Excerpted data =

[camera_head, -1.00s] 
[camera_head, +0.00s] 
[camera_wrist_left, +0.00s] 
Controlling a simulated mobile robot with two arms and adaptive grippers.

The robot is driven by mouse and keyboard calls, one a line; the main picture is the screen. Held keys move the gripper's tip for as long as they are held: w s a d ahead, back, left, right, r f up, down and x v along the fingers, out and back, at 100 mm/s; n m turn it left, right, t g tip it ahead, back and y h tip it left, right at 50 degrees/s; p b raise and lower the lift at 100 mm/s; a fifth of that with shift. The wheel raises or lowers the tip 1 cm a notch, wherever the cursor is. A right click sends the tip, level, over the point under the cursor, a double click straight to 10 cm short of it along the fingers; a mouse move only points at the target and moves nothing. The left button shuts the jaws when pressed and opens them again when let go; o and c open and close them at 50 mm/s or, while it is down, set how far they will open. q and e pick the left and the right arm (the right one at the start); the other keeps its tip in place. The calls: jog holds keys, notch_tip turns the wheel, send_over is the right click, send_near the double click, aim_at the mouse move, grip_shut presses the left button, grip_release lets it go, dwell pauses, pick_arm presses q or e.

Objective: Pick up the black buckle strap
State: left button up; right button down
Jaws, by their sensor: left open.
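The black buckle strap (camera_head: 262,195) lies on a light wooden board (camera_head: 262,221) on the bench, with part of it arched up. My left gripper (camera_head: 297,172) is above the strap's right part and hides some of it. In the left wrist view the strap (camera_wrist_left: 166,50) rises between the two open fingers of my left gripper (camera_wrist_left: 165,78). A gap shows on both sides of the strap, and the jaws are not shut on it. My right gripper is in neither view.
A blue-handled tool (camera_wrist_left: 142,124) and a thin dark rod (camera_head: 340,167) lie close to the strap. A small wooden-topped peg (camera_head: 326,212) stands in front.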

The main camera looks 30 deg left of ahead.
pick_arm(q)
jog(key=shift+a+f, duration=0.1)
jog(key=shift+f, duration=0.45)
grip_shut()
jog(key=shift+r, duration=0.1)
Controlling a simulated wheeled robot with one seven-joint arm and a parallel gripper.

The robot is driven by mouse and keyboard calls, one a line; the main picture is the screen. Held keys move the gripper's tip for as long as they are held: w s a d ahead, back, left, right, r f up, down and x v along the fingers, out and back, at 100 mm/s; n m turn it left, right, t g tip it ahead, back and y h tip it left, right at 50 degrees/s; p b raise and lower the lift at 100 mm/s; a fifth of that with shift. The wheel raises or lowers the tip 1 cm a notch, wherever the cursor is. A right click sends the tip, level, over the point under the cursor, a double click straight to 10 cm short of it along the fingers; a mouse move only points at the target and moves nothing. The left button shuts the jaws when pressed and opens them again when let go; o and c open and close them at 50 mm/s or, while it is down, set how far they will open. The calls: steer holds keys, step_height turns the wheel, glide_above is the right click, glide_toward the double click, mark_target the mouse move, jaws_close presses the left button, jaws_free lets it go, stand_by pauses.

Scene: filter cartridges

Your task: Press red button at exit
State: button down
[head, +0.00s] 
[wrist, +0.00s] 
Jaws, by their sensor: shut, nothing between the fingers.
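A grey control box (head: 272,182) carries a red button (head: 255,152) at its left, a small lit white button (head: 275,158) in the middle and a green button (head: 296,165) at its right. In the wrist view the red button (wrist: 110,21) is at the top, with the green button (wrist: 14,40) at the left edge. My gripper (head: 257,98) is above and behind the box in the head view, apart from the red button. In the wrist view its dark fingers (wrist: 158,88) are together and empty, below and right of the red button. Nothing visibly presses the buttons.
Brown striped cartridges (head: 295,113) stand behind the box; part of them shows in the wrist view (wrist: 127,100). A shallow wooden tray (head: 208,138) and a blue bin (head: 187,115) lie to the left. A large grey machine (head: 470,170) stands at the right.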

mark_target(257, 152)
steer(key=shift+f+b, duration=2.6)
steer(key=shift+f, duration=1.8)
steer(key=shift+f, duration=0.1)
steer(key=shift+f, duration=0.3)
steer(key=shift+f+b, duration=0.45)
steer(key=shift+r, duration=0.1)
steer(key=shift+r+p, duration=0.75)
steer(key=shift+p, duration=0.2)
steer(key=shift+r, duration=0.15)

Exercise details =
Each line that has the word "simulated" counts once. How many such lines are in the data? Give the number alone.

Worked solution =
2